Fashion is culture - what I think you hate is counter culture "Hippie Clothes". If you looked at an issue of Vogue, you would not see faded bell bottoms or peasant blouses.
Certainly, my mother, and other fashion conscious women of the time, did not dress like hippies.
Long hair and "hippie clothes" didn't appear in high schools until the very late late 60s and 1970s. Take a look at an old year book.
I agree with the poster who wrote that this is not about fashion. It's about culture wars.
Yes just like i specified in the title, late 1960s. Learn how to read.
Boomers and onwards, maybe late silents if you want to be specific.
I look great in jeans and a T-shirt I don't gussy up to run errands.
I do too, and often, mostly, in fact, that's what I wear.

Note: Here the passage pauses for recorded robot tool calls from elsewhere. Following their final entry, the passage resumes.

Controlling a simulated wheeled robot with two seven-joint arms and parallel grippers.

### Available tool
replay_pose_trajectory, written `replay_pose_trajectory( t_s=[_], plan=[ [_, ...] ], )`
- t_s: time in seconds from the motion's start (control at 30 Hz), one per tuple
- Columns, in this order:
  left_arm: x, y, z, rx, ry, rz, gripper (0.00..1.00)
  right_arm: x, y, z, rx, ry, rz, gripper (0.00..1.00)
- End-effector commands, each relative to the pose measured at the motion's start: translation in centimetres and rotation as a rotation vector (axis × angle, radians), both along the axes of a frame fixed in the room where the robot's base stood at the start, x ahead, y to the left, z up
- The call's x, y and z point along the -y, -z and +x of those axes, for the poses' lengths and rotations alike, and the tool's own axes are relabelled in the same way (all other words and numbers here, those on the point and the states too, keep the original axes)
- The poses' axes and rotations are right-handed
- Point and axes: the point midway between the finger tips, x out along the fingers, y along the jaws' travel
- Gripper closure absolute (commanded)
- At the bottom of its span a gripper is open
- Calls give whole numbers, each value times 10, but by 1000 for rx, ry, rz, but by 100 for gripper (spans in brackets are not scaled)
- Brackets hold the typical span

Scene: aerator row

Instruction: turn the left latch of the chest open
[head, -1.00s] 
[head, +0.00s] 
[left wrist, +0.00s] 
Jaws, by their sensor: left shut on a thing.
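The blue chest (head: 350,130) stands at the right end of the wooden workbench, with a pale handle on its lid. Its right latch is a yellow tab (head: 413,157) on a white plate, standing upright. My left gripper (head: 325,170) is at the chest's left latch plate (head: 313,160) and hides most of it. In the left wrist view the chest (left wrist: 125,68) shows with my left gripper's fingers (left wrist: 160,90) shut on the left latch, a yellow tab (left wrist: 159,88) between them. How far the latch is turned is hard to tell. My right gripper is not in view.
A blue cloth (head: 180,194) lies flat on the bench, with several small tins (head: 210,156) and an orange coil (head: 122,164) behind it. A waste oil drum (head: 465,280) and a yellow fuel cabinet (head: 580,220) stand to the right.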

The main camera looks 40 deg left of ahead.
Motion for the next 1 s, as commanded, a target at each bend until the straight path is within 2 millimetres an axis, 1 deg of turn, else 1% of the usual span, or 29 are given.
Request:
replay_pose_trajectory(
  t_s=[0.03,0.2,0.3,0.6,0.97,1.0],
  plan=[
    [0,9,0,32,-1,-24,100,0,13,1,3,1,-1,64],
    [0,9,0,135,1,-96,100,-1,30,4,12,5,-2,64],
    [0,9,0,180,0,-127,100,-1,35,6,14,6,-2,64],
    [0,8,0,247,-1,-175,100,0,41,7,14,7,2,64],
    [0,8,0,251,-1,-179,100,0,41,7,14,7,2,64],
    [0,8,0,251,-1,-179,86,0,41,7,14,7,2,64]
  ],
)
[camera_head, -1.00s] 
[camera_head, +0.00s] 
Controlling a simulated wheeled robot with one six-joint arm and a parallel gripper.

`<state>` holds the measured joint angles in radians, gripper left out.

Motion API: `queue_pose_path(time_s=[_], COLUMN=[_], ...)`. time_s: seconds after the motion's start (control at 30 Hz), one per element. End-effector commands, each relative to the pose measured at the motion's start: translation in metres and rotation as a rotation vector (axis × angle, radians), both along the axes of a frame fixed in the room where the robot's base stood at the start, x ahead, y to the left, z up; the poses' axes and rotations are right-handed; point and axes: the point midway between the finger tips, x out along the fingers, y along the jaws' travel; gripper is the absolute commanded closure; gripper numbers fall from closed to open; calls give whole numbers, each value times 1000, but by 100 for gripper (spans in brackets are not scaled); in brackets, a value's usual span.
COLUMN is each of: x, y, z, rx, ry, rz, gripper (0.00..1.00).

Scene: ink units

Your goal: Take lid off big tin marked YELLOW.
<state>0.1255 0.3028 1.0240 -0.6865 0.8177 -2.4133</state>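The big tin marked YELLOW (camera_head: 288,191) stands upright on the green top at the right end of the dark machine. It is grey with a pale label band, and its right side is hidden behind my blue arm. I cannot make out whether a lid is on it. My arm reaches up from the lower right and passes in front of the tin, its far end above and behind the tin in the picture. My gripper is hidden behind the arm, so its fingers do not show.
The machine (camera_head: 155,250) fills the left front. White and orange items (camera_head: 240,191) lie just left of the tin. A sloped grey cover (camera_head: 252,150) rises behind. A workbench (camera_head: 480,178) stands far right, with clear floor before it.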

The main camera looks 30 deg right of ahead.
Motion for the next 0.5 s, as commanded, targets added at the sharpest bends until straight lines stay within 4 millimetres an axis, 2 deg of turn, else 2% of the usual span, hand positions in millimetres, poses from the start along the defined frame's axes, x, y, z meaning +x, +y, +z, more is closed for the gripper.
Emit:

What I don't wear are yoga pants, leggings, slippers, pajama bottoms, midriff bearing shirts that bare enormous bellies,
These are usually due to differences in class, and money. And they are as old as time.
I can distinctly remember, as a child, my mother and her cohorts, had their complaints when it came to underdressed women. They included wearing rollers in public, pointy black shoes worn with tight stretch pants with elastic straps under the bottom hem, black leather jackets on men or women, slicked back hair on men, wildly teased bouffant hairstyles, "beehives" she called them.
Big Hair in any form. I remember in the 1970s, she remarked with disdain how "cheap" young women looked in heavily sprayed Farrah Faucet hair that didn't move in the wind, any polyester pants.
Anything that wasn't fresh and natural the way jeans and tee shirts are.
There have always been more casual and more elevated takes on fashion. Take the 90s - on the one hand you had grunge, on the other hand you had looks like Princess Diana's "revenge dress" or the styles showcased in Clueless. It might not be your cup of tea, but it's not unkempt by any stretch of the imagination.
The big difference between 1950s and before clothing versus more modern clothing is increasing levels of mass production and decreasing levels of bespoke or homemade garments and tailoring. Pretty much anything looks sharper when it's sewn specifically for the person's body.